Recorded data:
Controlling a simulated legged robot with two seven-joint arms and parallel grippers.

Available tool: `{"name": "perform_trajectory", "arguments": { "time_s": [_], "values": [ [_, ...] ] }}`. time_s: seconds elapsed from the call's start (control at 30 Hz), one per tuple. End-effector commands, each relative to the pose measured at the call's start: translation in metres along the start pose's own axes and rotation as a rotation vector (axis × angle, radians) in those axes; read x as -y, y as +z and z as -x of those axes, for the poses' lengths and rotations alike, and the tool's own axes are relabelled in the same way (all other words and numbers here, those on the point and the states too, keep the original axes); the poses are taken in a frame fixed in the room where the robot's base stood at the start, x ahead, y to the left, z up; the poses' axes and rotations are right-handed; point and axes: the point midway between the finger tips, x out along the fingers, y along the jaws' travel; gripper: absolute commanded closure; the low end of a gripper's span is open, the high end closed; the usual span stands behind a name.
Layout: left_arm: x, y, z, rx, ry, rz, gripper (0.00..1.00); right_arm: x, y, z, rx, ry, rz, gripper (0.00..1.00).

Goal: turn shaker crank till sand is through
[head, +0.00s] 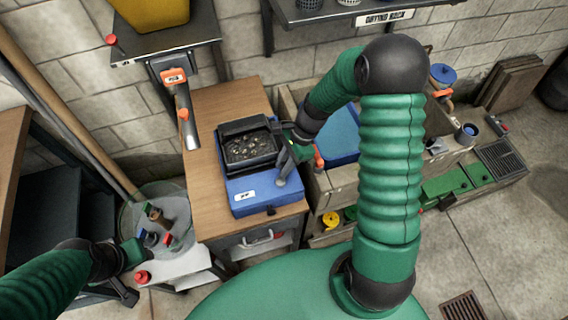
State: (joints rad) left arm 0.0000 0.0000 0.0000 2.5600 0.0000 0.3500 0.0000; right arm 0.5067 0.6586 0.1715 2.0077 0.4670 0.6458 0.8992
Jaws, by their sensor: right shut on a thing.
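The shaker stands on the wooden bench, with a black sieve tray (250,148) over a blue base (262,190) bearing a white label. Dark grit with pale bits lies in the tray. My right gripper (289,158) is at the shaker's right side, shut on what looks like the crank. The crank is mostly hidden by the gripper, and its angle cannot be told. My left gripper (132,262) is at the lower left, beside a clear tub, away from the shaker. Its fingers are too unclear to tell whether they are open.
The clear tub (128,222) holds several small bottles or tools. A grey chute (184,112) with orange fittings hangs behind the shaker, below a yellow bin (150,12). The wooden bench top (225,108) is bare behind the shaker.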

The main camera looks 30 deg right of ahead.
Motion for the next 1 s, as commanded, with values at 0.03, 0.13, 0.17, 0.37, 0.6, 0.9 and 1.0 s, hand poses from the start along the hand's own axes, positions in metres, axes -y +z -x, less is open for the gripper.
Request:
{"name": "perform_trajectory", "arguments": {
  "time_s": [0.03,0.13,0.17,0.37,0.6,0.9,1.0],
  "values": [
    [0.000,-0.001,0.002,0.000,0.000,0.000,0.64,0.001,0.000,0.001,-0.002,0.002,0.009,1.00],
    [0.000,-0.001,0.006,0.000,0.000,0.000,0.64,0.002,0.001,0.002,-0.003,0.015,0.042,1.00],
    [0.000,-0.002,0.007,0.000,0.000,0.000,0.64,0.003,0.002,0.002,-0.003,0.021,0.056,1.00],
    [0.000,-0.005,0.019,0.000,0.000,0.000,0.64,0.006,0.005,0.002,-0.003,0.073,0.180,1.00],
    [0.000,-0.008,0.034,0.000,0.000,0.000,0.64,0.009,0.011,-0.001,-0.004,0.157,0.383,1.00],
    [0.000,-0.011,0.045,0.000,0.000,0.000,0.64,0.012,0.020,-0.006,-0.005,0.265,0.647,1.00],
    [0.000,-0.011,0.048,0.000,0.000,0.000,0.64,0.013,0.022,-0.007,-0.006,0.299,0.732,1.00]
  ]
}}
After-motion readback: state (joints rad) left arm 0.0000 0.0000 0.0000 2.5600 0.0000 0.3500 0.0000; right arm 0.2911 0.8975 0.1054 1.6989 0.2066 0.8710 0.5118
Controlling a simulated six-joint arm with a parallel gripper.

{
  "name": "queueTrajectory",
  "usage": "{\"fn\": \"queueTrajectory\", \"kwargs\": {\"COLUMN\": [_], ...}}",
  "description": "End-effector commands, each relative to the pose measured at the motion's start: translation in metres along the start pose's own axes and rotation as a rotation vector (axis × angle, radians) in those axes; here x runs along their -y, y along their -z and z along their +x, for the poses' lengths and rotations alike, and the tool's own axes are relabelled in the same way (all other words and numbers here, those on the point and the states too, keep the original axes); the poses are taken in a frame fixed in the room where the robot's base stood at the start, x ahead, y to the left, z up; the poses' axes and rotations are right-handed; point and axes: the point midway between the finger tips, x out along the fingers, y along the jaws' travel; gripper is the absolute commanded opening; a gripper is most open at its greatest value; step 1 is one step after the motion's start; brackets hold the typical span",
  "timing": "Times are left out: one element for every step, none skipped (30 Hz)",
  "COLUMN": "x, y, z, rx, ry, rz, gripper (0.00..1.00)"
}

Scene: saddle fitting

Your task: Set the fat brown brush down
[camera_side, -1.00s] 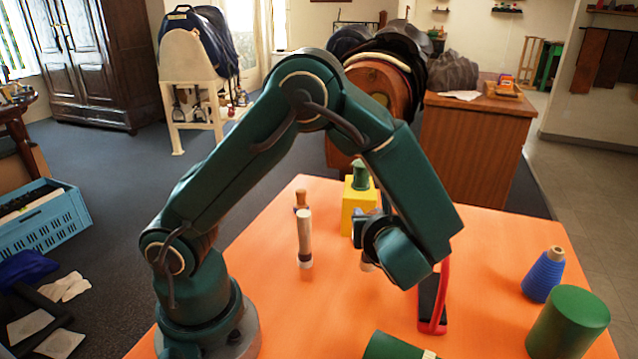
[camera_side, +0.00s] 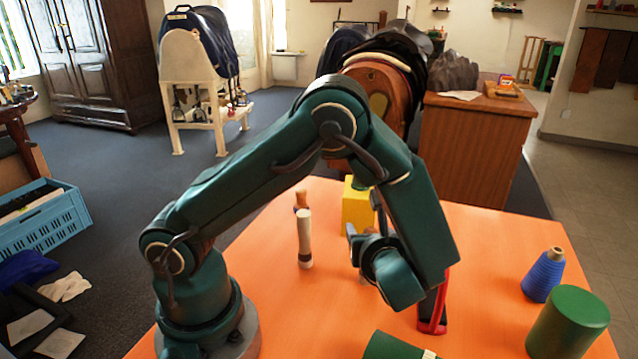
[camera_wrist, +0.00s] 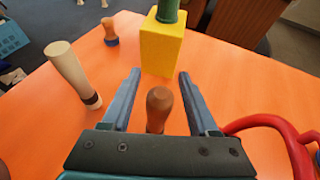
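The fat brown brush (camera_wrist: 158,108) shows in the wrist view as a rounded brown handle end between the fingers of my gripper (camera_wrist: 158,85). The fingers are spread, with orange table showing on both sides of the handle. The brush's lower part is hidden by my gripper's body, so I cannot tell how it meets the table. In the side view my gripper (camera_side: 358,247) is low over the table, in front of the yellow block, and mostly hides the brush.
A pale upright brush (camera_side: 305,240) and a small brown-topped one (camera_side: 301,200) stand left. A yellow block (camera_side: 357,205) is behind; its green top piece (camera_wrist: 168,10) shows in the wrist view. A red loop (camera_wrist: 275,125), blue cone (camera_side: 543,275) and green cylinder (camera_side: 567,322) are right.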

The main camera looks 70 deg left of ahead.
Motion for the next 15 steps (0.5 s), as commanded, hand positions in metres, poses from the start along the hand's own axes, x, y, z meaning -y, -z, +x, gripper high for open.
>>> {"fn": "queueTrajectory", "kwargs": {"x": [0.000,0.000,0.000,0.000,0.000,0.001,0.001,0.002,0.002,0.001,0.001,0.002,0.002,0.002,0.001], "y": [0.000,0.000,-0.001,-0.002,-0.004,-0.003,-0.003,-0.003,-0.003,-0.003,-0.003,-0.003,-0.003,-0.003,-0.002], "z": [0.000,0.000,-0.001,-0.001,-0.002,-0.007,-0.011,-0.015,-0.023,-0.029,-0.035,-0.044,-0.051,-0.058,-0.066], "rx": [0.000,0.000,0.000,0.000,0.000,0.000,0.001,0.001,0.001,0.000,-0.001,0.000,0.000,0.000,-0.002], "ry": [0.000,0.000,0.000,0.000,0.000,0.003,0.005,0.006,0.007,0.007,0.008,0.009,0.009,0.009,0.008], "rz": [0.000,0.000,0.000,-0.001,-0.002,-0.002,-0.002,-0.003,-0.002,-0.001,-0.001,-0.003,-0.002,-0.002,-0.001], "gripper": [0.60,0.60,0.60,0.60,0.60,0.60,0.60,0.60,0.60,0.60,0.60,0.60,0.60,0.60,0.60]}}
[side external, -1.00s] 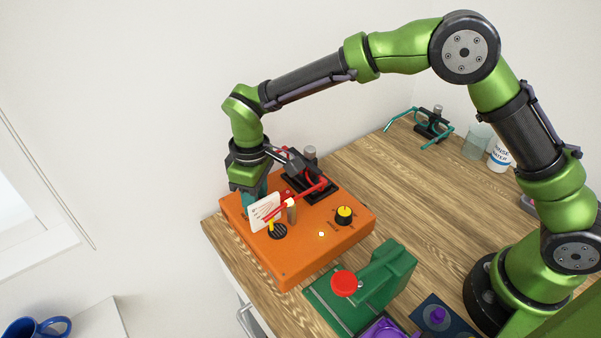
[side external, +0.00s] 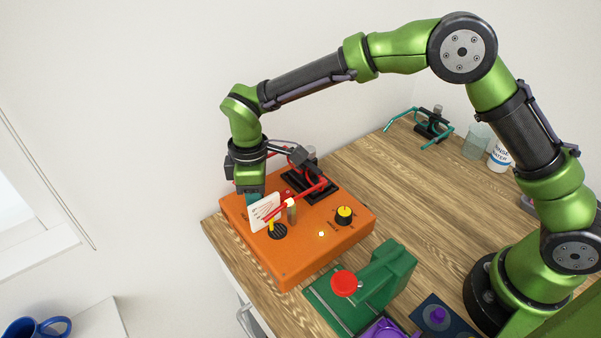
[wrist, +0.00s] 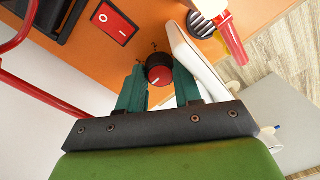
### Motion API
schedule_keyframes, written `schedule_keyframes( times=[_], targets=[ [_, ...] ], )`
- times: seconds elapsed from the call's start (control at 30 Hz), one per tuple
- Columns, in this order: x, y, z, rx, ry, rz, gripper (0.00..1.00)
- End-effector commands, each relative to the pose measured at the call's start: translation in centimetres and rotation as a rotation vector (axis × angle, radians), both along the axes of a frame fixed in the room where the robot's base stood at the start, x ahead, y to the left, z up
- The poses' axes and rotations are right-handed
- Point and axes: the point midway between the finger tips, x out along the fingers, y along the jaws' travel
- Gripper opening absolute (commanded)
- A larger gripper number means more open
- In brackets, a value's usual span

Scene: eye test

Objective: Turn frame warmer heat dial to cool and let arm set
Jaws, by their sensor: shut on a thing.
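The frame warmer is an orange box (side external: 300,258) on the wooden bench. My gripper (wrist: 160,90) points down at its far left part, its teal fingers shut on a red-topped black dial (wrist: 159,70). The dial's short white line points toward my palm in the wrist view; its markings are too small to read. In the side view the dial is hidden behind a white card (side external: 263,212) and my gripper. A yellow-topped black knob (side external: 344,215) is apart on the box. Red glasses (side external: 312,188) sit in a black holder, one arm reaching over the round vent (side external: 278,232).
A green device with a red knob (side external: 344,283) stands in front. Teal glasses (side external: 437,131), a clear cup (side external: 477,142) and a white tub (side external: 500,156) are behind. The middle bench is clear.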

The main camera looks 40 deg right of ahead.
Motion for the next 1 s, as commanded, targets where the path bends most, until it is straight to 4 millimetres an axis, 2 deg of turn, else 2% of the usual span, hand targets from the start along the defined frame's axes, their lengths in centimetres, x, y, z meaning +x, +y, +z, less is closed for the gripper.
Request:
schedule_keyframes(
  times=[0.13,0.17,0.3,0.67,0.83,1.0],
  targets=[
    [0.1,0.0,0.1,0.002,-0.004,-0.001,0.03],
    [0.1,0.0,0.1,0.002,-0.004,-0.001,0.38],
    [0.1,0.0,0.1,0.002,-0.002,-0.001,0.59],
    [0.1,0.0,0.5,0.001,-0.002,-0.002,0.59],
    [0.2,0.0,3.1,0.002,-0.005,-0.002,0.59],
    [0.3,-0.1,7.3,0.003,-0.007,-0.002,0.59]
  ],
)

Written instruction: From the data above, work out how many lines contain the string "next" and reply with only the number.

Response below: 3